>> Start

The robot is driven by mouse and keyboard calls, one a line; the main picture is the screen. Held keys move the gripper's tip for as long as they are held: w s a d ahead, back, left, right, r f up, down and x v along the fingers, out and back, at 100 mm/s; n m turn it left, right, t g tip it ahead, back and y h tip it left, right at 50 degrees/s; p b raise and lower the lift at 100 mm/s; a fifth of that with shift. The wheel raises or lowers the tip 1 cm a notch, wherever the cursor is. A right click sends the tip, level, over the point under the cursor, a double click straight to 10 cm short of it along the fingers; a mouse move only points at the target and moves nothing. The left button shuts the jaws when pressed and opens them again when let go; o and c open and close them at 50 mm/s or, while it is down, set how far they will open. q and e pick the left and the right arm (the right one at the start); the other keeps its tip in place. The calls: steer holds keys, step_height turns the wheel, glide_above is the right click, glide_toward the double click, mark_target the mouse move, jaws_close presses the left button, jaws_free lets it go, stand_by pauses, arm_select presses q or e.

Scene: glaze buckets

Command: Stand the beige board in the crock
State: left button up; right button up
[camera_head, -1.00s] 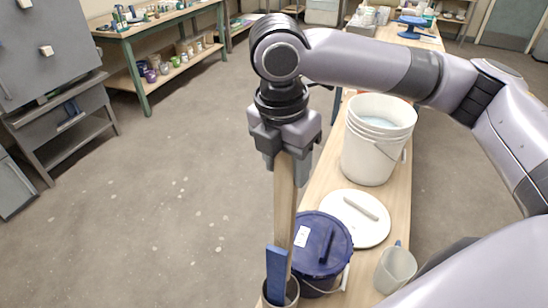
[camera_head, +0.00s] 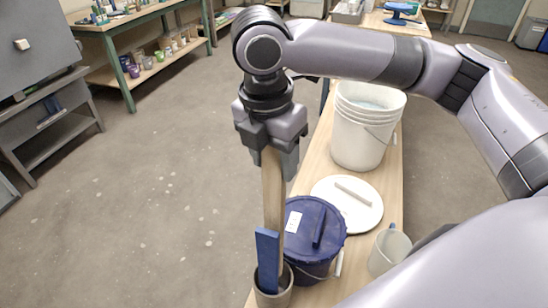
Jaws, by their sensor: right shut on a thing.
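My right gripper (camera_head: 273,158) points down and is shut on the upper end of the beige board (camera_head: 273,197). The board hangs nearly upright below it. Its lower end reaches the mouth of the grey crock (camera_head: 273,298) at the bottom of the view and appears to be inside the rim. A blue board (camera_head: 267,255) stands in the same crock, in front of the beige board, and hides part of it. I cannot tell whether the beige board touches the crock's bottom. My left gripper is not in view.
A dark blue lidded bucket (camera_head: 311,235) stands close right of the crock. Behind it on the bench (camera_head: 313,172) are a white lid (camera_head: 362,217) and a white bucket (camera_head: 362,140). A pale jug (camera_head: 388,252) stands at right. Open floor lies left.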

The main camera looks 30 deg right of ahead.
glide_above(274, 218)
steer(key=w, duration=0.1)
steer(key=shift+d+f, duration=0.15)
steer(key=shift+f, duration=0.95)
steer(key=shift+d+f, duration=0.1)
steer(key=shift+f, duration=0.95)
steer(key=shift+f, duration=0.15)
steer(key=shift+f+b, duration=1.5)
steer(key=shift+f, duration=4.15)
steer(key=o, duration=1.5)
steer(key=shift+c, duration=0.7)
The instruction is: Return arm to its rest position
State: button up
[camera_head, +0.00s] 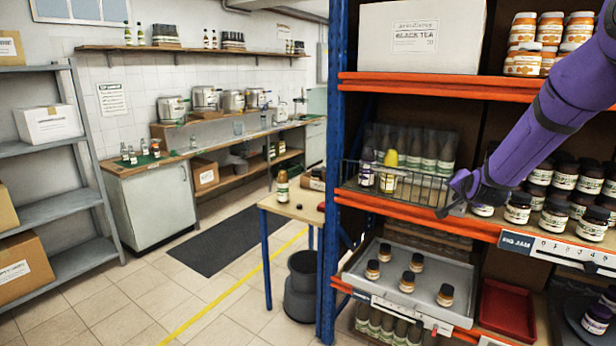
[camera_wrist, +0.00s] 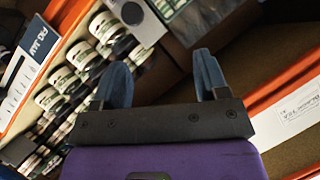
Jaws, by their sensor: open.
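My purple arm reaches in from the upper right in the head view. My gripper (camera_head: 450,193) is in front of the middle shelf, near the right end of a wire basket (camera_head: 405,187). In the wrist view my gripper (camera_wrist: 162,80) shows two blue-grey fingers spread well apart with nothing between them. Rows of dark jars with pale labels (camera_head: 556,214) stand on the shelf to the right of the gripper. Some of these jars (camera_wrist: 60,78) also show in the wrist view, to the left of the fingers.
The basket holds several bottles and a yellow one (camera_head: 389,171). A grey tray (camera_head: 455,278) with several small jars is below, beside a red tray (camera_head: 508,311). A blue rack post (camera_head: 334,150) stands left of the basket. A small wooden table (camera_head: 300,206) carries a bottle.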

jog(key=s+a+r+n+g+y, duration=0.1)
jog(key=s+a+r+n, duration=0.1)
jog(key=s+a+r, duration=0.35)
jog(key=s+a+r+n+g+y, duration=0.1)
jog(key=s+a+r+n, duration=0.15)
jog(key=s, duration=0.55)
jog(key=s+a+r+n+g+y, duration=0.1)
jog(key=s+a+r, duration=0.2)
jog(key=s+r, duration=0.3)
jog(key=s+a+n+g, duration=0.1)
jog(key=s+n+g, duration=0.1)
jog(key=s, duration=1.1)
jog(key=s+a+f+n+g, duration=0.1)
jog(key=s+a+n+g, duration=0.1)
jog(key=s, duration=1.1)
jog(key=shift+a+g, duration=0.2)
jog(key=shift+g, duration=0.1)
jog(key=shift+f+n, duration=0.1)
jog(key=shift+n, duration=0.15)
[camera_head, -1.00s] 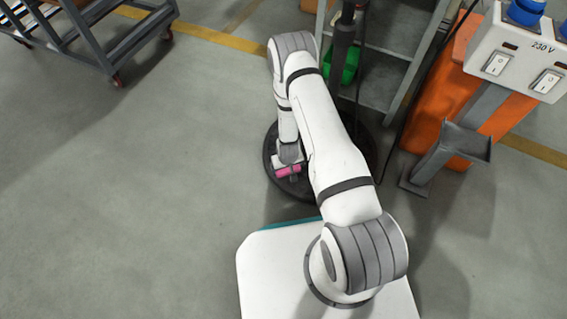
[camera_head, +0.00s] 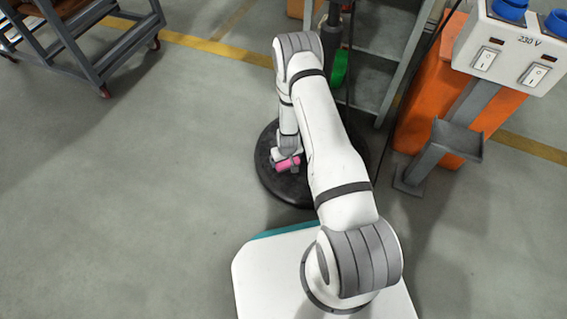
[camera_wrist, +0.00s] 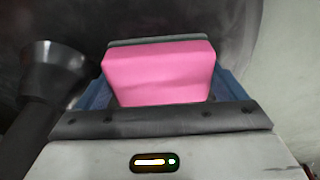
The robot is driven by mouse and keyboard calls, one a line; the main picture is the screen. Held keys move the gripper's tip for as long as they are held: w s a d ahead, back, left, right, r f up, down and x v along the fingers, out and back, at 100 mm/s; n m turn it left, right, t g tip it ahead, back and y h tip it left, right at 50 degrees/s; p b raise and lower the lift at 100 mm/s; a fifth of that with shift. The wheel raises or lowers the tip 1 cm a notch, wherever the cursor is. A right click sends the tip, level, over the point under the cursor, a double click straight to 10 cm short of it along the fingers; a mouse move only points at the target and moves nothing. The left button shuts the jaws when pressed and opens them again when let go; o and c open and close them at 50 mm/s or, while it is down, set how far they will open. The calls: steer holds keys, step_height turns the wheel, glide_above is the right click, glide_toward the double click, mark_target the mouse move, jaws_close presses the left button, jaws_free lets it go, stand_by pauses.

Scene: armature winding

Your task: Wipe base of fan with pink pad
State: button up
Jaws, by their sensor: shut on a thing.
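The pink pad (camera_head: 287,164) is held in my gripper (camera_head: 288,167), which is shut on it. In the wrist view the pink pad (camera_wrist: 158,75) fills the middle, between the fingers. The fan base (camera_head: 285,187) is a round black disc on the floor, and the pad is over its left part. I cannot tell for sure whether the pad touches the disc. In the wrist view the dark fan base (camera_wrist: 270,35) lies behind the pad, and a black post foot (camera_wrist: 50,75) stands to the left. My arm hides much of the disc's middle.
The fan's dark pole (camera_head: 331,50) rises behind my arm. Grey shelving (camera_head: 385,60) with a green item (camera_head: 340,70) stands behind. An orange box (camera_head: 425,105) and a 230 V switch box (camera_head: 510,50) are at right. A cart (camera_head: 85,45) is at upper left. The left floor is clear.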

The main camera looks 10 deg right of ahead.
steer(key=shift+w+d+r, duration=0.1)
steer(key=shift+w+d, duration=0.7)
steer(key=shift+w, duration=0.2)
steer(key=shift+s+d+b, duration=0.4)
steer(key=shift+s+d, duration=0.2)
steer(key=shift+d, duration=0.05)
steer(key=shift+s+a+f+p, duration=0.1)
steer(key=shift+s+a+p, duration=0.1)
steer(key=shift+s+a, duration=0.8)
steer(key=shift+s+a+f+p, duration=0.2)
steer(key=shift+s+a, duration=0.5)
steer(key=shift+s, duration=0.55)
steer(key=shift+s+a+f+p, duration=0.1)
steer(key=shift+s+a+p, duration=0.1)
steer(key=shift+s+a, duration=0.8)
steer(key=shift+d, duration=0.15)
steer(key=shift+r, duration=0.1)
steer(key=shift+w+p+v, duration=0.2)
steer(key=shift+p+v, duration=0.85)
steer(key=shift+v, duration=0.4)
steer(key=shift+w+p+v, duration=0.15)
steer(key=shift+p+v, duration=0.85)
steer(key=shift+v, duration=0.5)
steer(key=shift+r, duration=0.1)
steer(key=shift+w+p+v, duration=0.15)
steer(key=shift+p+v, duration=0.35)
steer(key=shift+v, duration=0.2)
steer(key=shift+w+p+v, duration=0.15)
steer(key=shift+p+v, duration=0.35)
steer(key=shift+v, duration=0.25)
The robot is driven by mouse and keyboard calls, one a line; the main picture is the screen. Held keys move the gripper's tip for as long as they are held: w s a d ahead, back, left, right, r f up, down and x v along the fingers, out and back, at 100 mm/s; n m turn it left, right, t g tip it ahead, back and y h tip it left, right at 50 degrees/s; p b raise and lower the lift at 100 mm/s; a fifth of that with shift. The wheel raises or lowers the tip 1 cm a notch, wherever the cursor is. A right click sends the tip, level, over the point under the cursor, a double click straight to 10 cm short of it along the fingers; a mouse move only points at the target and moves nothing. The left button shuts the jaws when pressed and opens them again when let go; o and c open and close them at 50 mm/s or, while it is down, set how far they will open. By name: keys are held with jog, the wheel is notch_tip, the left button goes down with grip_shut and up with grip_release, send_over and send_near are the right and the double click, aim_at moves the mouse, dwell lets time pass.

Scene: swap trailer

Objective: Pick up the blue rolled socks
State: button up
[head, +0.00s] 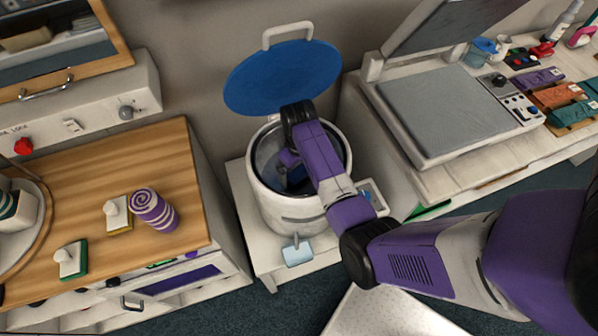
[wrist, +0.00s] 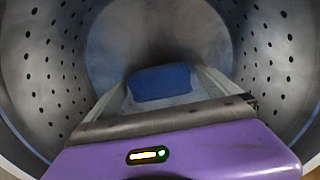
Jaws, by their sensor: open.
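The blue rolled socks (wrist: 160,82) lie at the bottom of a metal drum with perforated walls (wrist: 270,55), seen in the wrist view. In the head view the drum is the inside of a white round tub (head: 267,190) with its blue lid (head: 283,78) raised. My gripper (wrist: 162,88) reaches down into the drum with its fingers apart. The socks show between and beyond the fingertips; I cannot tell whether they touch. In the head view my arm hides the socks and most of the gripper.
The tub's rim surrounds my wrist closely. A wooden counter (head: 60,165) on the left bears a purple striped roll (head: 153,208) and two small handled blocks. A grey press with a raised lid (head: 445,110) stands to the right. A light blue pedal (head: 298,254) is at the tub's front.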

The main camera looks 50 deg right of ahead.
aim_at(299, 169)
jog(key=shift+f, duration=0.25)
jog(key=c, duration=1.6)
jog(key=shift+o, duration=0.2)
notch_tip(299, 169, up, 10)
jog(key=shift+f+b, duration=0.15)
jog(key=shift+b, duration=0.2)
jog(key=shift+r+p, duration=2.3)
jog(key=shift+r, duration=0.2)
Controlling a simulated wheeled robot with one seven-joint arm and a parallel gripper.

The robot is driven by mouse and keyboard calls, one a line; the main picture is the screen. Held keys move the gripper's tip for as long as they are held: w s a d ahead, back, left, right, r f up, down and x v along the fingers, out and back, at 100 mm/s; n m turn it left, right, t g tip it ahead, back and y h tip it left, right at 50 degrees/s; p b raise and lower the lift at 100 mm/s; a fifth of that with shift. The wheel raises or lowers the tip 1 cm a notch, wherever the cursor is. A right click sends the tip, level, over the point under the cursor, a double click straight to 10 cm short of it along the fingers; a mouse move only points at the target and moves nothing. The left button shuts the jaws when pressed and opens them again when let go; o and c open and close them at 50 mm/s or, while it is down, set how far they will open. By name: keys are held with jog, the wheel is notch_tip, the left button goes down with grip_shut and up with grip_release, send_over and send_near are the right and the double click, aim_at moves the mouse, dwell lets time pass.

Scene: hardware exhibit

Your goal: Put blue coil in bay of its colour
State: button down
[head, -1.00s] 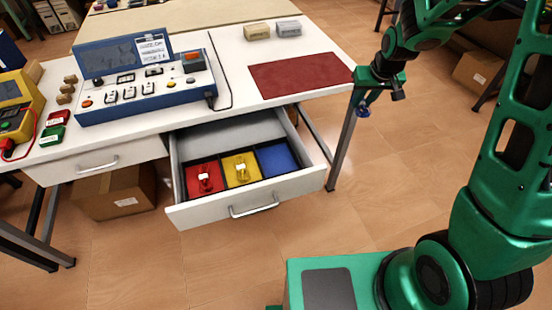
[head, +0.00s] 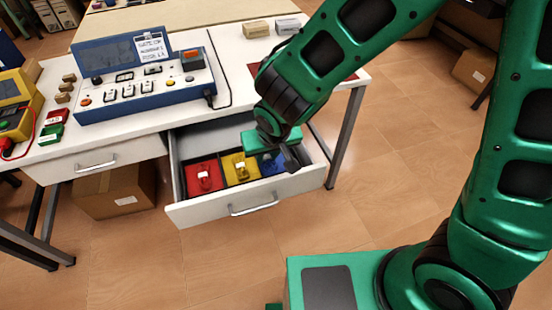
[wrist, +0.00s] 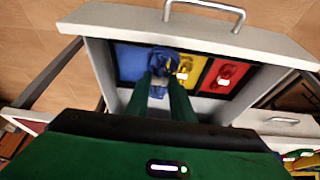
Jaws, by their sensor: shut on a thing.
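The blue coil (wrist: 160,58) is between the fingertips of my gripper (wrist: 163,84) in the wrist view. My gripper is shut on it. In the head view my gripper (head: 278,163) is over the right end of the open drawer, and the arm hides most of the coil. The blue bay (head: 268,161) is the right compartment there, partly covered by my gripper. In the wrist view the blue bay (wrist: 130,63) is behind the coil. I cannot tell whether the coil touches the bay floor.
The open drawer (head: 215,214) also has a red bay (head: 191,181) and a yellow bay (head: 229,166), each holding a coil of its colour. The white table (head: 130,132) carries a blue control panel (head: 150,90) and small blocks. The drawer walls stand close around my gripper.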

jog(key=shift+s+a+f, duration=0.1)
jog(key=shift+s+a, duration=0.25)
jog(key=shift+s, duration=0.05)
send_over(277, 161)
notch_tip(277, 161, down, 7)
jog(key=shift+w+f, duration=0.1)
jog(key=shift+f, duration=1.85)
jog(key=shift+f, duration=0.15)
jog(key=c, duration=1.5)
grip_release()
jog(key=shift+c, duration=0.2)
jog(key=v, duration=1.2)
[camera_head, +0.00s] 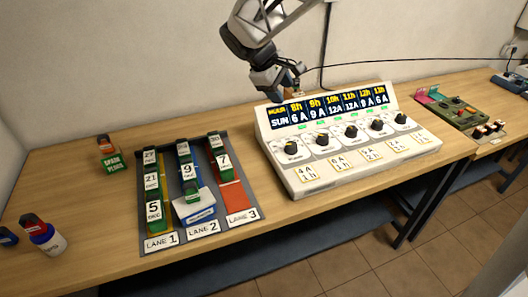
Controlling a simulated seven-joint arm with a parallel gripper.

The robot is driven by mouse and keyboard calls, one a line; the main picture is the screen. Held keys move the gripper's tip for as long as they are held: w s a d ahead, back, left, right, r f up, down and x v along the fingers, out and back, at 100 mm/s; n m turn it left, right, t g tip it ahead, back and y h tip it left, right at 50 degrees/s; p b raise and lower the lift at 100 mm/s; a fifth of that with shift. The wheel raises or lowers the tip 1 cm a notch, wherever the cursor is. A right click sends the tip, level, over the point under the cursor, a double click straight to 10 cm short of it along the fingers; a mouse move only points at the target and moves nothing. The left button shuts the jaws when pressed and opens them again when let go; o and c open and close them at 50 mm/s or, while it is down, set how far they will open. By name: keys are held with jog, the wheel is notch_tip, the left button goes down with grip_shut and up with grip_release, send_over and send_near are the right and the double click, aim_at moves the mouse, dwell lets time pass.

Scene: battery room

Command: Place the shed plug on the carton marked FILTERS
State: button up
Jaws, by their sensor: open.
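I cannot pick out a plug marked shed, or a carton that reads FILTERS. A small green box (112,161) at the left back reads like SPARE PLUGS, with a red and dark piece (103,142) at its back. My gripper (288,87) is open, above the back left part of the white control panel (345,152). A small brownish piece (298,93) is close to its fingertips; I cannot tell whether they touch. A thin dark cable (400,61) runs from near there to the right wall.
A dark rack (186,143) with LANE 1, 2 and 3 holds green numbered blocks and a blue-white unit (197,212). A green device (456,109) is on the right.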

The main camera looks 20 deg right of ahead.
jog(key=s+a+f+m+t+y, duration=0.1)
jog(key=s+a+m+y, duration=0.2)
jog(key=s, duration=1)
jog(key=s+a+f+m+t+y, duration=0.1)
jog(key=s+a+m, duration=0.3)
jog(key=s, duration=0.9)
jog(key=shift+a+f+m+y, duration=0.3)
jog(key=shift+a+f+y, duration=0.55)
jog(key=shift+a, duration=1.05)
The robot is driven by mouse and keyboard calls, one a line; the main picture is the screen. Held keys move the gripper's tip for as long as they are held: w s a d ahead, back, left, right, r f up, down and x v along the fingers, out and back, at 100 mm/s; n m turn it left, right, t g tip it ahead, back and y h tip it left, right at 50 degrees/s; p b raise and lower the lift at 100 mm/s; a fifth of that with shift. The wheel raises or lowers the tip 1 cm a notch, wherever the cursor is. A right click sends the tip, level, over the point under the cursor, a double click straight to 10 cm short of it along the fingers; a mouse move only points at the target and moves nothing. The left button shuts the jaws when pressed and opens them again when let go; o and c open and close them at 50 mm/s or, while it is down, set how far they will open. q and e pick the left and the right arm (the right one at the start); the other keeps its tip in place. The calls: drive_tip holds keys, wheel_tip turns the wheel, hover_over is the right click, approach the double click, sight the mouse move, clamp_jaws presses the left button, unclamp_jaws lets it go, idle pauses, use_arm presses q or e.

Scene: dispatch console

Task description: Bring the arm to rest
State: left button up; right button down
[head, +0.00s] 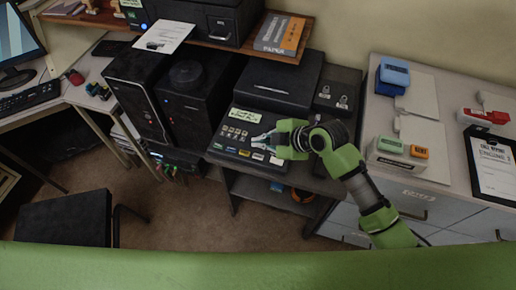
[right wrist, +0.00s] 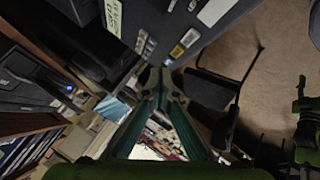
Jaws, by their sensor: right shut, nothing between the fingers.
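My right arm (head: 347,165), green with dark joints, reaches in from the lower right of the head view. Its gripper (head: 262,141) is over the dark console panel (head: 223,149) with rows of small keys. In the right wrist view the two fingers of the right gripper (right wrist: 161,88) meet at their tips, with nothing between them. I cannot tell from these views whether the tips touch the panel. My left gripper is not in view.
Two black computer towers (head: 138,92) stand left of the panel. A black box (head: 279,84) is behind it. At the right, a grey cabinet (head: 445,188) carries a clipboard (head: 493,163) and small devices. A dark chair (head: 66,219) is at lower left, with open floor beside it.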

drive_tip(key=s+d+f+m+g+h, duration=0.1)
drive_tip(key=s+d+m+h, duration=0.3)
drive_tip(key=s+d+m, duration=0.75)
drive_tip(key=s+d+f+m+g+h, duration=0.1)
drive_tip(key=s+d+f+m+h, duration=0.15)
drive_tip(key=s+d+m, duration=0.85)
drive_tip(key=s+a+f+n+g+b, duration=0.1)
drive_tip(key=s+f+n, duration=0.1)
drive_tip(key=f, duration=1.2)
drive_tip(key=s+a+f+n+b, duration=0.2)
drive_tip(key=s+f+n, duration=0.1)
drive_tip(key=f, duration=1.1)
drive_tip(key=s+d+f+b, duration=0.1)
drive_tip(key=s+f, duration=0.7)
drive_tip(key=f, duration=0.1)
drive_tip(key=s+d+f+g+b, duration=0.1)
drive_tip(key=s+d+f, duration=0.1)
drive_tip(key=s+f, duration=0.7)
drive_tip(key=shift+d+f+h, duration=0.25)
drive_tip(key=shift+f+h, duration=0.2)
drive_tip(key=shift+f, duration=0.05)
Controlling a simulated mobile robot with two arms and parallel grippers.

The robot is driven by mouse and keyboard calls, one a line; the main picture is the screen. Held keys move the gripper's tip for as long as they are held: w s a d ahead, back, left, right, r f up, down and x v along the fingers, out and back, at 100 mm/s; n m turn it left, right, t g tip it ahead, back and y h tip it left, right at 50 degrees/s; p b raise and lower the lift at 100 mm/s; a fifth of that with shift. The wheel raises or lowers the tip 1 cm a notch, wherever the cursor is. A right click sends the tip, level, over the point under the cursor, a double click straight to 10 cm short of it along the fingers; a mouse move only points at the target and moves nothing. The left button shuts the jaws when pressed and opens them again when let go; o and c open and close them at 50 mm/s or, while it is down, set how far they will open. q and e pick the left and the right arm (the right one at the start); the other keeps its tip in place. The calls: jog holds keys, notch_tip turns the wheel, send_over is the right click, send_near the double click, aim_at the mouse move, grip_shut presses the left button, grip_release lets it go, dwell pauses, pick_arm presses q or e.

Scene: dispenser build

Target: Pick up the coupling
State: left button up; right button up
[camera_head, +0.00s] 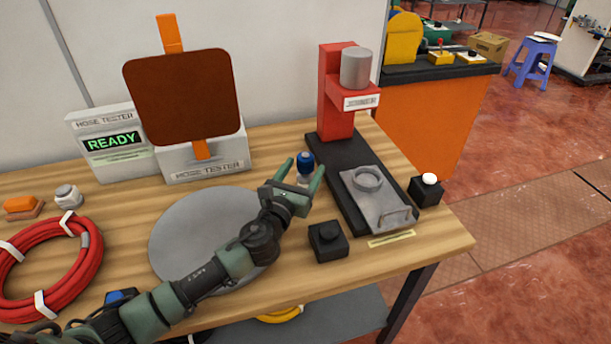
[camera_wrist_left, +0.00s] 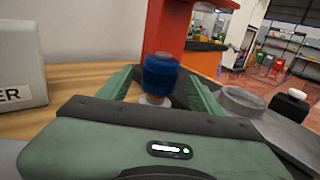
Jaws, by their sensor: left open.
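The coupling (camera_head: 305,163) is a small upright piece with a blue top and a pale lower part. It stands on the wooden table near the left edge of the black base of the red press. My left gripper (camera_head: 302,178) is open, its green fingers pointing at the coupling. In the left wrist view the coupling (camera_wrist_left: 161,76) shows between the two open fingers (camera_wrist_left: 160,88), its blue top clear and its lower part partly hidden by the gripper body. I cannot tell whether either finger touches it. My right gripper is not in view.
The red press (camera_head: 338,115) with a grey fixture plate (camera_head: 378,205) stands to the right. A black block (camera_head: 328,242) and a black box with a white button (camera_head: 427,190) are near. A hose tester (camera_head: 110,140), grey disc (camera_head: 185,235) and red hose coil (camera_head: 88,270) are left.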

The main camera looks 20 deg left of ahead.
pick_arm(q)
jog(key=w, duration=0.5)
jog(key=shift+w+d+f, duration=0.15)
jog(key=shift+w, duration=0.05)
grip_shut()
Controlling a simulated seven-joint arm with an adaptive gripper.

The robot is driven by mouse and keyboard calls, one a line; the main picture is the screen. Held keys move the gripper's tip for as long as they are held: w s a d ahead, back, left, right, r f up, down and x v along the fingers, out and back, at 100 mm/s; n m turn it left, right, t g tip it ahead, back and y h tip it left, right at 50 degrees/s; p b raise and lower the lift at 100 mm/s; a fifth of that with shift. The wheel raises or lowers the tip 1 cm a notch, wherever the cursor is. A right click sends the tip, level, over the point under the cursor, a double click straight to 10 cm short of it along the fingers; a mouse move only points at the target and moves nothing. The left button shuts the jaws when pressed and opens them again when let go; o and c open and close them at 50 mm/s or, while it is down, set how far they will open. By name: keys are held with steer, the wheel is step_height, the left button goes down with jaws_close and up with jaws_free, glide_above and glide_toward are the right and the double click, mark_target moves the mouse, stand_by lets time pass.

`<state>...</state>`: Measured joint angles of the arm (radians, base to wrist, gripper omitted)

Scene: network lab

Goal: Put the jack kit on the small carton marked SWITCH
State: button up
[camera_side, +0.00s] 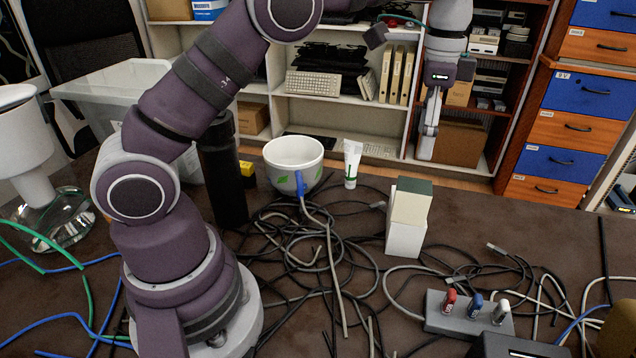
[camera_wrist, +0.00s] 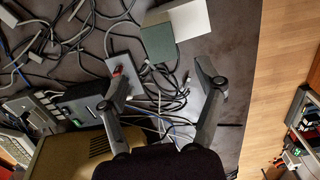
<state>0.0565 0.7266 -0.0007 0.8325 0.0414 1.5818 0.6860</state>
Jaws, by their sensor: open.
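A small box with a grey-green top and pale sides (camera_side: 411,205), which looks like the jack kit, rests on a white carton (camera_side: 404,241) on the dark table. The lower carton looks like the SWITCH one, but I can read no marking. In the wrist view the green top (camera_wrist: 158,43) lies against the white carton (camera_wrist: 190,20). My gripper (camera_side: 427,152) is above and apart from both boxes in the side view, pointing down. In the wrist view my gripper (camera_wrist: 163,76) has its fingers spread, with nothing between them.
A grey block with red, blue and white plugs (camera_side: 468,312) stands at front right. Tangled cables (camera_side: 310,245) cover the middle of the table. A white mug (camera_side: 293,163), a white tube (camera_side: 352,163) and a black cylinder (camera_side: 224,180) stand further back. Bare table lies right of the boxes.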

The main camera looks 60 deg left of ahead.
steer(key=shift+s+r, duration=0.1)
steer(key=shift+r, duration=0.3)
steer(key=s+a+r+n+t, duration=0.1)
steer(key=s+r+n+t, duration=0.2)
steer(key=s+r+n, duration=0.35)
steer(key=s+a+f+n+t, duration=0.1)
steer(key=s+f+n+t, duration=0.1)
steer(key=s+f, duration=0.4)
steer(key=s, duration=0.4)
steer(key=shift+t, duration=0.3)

>> End

● **Exercise requirements**: Starting at the line containing "Goal: Put the" and ending at the line containing "<state>0.0565 0.7266 -0.0007", copy those lines exactly, both included, and nothing more. Leave out any picture.

● **Solution to the exercise**:
Goal: Put the jack kit on the small carton marked SWITCH
State: button up
[camera_side, +0.00s] 
[camera_wrist, +0.00s] 
<state>0.0565 0.7266 -0.0007 0.8325 0.0414 1.5818 0.6860</state>

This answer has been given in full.